Keep pictures out. Copy exactly the lines from the one containing "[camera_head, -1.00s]" to the one containing "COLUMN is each", endpoints included.

[Rows from a robot dataset]
------

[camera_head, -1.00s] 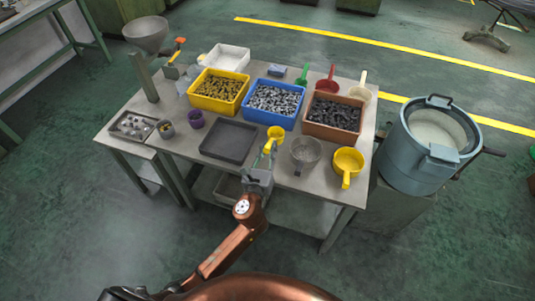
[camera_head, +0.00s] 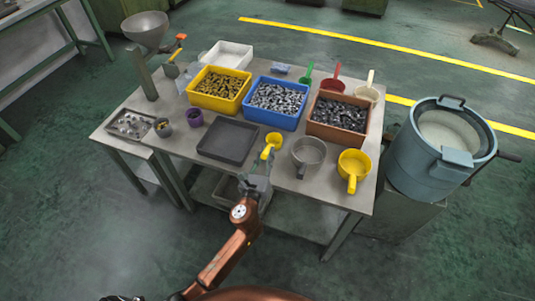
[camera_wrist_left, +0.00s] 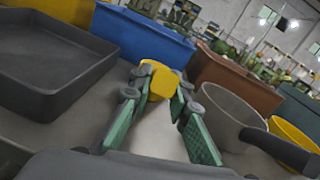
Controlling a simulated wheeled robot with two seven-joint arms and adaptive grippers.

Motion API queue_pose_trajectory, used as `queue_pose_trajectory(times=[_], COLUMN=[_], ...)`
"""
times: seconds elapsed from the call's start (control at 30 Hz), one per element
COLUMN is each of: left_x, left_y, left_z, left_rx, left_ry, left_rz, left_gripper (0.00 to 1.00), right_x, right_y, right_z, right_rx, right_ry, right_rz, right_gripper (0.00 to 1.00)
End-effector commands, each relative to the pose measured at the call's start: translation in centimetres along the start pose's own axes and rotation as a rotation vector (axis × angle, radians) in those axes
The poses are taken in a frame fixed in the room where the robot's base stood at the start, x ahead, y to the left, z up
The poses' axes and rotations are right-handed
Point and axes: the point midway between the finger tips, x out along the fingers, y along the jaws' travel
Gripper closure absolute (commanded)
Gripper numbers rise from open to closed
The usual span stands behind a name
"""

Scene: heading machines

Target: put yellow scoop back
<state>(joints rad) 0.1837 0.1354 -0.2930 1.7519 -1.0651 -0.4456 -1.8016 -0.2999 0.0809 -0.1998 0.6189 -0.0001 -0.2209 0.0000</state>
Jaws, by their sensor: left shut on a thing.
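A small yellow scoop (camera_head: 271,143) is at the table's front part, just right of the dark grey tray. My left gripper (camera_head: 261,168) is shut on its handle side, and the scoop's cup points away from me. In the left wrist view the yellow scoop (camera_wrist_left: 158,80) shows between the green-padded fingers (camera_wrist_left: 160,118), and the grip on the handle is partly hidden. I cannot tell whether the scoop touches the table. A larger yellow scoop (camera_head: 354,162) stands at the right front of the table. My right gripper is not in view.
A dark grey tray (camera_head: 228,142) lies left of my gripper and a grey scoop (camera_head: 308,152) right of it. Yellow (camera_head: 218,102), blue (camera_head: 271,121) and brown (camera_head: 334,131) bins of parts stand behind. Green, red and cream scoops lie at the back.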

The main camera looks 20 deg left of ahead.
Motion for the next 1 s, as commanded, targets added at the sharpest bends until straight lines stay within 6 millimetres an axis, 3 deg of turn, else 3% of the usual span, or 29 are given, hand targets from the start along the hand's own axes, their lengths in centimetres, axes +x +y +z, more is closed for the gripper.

------

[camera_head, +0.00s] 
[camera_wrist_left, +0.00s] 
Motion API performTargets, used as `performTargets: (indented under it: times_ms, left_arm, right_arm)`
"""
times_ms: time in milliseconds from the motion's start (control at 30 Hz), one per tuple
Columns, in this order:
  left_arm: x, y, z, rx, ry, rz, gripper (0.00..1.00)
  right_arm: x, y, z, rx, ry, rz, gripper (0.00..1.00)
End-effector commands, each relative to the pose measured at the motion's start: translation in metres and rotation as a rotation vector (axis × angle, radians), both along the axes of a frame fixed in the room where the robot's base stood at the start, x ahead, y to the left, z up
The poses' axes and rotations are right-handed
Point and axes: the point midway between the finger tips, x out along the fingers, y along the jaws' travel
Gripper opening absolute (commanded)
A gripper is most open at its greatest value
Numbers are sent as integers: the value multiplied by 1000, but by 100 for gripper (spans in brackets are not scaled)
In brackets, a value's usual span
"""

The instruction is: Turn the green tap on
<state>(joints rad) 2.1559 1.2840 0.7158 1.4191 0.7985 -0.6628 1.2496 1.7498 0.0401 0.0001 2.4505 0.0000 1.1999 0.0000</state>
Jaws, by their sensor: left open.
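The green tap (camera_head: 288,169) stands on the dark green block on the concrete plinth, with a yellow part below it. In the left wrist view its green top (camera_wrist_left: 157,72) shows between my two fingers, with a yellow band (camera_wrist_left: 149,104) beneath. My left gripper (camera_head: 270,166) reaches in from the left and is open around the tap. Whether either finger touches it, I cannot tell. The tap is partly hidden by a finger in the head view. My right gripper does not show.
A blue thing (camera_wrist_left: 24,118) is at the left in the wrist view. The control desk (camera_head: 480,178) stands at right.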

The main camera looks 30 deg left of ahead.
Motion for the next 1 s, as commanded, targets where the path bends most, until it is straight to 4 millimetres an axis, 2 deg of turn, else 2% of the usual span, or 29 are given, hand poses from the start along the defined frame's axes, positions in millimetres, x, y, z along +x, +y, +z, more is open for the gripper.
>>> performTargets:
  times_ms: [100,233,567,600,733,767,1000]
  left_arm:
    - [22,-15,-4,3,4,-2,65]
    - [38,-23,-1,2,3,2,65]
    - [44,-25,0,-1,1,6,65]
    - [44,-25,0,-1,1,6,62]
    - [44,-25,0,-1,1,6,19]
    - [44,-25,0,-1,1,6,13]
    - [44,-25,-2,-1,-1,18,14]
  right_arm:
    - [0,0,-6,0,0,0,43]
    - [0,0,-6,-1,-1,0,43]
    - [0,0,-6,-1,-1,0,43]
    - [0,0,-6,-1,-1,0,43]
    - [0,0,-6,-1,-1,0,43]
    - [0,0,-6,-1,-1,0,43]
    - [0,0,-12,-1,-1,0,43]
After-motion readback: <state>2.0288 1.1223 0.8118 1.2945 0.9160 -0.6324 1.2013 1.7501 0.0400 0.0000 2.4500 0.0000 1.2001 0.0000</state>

------

**RESULT OF THE TASK**
[camera_head, -1.00s] 
[camera_head, +0.00s] 
[camera_wrist_left, +0.00s] 
Controlling a simulated wheeled robot with two seven-joint arms and adaptive grippers.

Motion API queue_pose_trajectory, used as `queue_pose_trajectory(times=[_], COLUMN=[_], ...)`
"""
times: seconds elapsed from the call's start (control at 30 Hz), one per element
COLUMN is each of: left_x, left_y, left_z, left_rx, left_ry, left_rz, left_gripper (0.00 to 1.00), right_x, right_y, right_z, right_rx, right_ry, right_rz, right_gripper (0.00 to 1.00)

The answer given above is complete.